FIGS. 9A to 9C explain detecting outputs of the lock-in amplifier 128A. The oscillation frequency of the DBR-LD 101A changes relatively to time due to the sweep of the sawtooth wave as shown in FIG. 9A, and the optical resonator 126 generates an output changing dependent on the change of the oscillation frequency of the DBR-LD 101A as shown in FIG. 9B. This low frequency component corresponds to a primary differentiated value of a transmission resonance characteristic of the optical resonator 126 as shown in FIG. 9C. That is, if an averaged oscillation center frequency of the DBR-LD 101A shifts on the lower frequency side relative to the peak resonance frequency f0 of the optical resonator 126, the output of the low-pass filter 129A becomes a positive value. On the other hand, if an averaged oscillation center frequency of the DBR-LD 101A shifts on the higher frequency side relative to the peak resonance frequency f0 of the optical resonator 126, the output of the low-pass filter 129A becomes a negative value. Accordingly, the averaged oscillation center frequency of the DBR-LD 101A is stabilized at the transmitting peak frequency of the optical resonator 126 by a feedback of the output of the low-pass filter 129A to the bias current of the sawtooth wave generator 102A which applies the sawtooth wave to the DBR-LD 101A so that the output of the low-pass filter 129A becomes zero. The same operation is carried out in the second oscillation frequency separation stabilizing unit 100B with the lock-in amplifier 128B and the low-pass filter 129B. As a result, the frequency separation of the two reference laser devices 101A and 101B are stabilized.

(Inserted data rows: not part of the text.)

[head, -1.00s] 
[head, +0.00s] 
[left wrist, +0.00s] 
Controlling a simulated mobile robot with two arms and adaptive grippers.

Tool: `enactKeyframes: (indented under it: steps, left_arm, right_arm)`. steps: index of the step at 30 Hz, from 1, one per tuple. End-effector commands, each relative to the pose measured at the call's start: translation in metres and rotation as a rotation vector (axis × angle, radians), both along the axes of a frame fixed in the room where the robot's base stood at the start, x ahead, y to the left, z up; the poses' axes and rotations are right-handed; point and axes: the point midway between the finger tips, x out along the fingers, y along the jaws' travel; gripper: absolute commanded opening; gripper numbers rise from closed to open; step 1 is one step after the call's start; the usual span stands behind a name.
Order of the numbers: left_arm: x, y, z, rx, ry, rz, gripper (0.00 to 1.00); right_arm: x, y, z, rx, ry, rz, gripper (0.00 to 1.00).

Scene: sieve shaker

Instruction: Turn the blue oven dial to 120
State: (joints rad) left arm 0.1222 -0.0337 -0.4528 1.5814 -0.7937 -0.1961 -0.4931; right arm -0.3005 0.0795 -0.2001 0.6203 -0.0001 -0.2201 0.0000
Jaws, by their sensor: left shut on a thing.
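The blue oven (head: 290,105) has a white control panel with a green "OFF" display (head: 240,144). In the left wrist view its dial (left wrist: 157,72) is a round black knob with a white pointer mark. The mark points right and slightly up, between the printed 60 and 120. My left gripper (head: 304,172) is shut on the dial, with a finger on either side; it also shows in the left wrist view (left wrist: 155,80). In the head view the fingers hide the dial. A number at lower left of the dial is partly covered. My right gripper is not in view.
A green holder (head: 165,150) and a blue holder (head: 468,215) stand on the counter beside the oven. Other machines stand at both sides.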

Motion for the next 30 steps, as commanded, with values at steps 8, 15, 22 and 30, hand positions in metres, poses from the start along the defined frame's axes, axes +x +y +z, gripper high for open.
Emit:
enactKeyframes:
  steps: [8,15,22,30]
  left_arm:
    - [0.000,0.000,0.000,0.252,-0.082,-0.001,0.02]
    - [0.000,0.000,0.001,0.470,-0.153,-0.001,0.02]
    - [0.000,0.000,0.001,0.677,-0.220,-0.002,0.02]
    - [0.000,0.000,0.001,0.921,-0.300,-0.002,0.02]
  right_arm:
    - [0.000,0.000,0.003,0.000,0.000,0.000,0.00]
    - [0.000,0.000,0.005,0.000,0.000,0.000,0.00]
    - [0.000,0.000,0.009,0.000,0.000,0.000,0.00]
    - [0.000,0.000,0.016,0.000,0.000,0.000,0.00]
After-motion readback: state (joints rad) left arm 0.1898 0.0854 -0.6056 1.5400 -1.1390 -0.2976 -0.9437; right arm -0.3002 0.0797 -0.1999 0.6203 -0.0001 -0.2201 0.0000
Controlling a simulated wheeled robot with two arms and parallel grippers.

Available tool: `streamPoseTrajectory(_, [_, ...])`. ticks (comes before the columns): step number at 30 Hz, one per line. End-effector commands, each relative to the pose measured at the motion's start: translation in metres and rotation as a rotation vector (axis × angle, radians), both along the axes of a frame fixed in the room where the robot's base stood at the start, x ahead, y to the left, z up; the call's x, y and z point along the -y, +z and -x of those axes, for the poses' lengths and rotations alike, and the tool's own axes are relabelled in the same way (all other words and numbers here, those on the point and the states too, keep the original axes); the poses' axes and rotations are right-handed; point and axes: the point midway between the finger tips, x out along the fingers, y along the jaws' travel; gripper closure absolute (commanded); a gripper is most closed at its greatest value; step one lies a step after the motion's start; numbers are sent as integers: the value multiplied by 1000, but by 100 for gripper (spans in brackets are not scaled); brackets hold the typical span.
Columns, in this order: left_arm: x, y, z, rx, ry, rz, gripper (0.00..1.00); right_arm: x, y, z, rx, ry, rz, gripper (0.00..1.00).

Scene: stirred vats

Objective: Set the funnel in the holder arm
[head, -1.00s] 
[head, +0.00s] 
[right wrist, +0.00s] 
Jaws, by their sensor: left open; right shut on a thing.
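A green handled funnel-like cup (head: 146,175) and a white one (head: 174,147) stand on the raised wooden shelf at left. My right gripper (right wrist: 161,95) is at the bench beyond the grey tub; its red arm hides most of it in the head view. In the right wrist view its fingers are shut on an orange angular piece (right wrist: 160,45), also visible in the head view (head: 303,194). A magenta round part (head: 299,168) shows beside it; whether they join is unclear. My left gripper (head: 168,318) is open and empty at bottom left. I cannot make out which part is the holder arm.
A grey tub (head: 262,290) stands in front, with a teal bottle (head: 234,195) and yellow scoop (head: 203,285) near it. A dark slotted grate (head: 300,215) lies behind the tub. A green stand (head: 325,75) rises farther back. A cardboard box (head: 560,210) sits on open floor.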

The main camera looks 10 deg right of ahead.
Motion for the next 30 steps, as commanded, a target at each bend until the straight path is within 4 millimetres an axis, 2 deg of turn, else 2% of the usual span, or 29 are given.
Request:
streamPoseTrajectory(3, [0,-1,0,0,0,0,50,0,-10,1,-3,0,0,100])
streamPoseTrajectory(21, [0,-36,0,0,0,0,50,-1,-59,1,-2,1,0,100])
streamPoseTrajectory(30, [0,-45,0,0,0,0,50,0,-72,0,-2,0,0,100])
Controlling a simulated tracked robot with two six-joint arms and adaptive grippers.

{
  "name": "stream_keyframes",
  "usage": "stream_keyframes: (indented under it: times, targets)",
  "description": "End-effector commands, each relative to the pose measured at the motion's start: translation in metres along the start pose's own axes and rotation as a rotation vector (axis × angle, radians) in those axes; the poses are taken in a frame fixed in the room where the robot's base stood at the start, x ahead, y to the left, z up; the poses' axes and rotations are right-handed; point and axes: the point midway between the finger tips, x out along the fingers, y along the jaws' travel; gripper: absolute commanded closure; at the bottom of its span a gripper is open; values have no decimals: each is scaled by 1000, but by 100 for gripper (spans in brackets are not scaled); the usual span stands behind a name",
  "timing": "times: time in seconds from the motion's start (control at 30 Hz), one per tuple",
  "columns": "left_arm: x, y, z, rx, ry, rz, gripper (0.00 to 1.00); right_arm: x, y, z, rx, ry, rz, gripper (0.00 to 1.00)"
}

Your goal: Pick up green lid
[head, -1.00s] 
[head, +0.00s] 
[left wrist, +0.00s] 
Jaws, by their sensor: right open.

In such a manner as explained above, the oscillation frequencies of the three transmitting DFB-LDs of each unit are not only stabilized by the frequency separation which is equal to the free spectrum range of the optical resonator 108A or 108B, but a relative frequency separation is stabilized between the two units 100A and 100B.
FIG. 10 shows an apparatus for stabilizing oscillation frequency separation among a plurality of laser devices in a second preferred embodiment according to the invention. The apparatus comprises two oscillation frequency separation stabilizing units 150A and 150B, optical couplers 125, 134A and 134B, optical resonators 126 and 132, optical detectors 127, 135A and 135B, an optical divider 133, lock-in amplifiers 128A and 128B, and low-pass filters 129A and 129B.
The structure of the oscillation frequency separation stabilizing units 150A and 150B is the same as that of the oscillation frequency separation stabilizing units 100A and 100B in FIG. 1, except that an optical resonator and an optical detector corresponding to the optical resonator 108A or 108B and the optical detector 109A or 109B are not, respectively, provided in the second preferred embodiment.
In operation, each one of divided light outputs of the optical dividers 104A and 104B are combined and then divided into first and second light outputs in the optical coupler 125. The first light output passes through the optical resonator 126 to produce a reference light output which is converted in the optical detector 127 into an electric signal to be used for stabilizing of frequency separation of the reference laser devices 101A and 101B. The electric signal is supplied to the lock-in amplifiers 128A and 128B, and the low-pass filters 129A and 129B to provide the same operation in the first preferred embodiment.
The second light output of the optical coupler 125 is propagated through the optical fiber 131, and then passes through the optical resonator 132. Then, the light output of the optical resonator 132 is divided into two light outputs to be supplied to the optical coupler 134A and 134B, respectively. In each of the optical couplers 134A and 134B, a corresponding light output from the optical divider 133 and a corresponding light output from the optical dividers 104A and 104B are combined, and the combined light signals are then converted into electric signals in the optical detectors 135A and 135B, respectively. The electric signals are supplied to the control units 110A and 110B, respectively. In this embodiment, the frequency separation of each group of the three laser devices is stabilized by the optical resonator 132, and a self-homodyne detection receiving is carried out in each of the optical detectors 135A and 135B.
In the first and second preferred embodiments, the DBR-LDs and the DFB-LDs are stabilized to be kept within ±0.1° C. of a predetermined temperature by the temperature controlling apparatus. The number of the DFB-LDs is not limited to "3", but may be changed, if the range of oscillation frequencies is within a swept frequency range. The number of the oscillation frequency separation stabilizing units may be also changed dependent on a resolution power of the lock-in amplifiers and a response speed of the control units. The frequency separation can be freely changed by changing a thickness of the etalon plate which is used for the optical resonator. A laser device to be controlled is not limited to a semiconductor laser device, but a laser device having an oscillation frequency which changes dependent on an applied external signal may be used. The lock-in amplifier may be replaced by an analog-operationable balance type mixer, a digital-operationable exclusive OR circuit, etc. having a detection function. The sawtooth wave which is used for the sweeping operation may be replaced by a triangle wave, a sine wave, etc.
Although the invention has been described with respect to specific embodiment for complete and clear disclosure, the appended claims are not to thus limited and alternative constructions that may occur to one skilled in the art which fairly fall within the basic teaching herein set forth.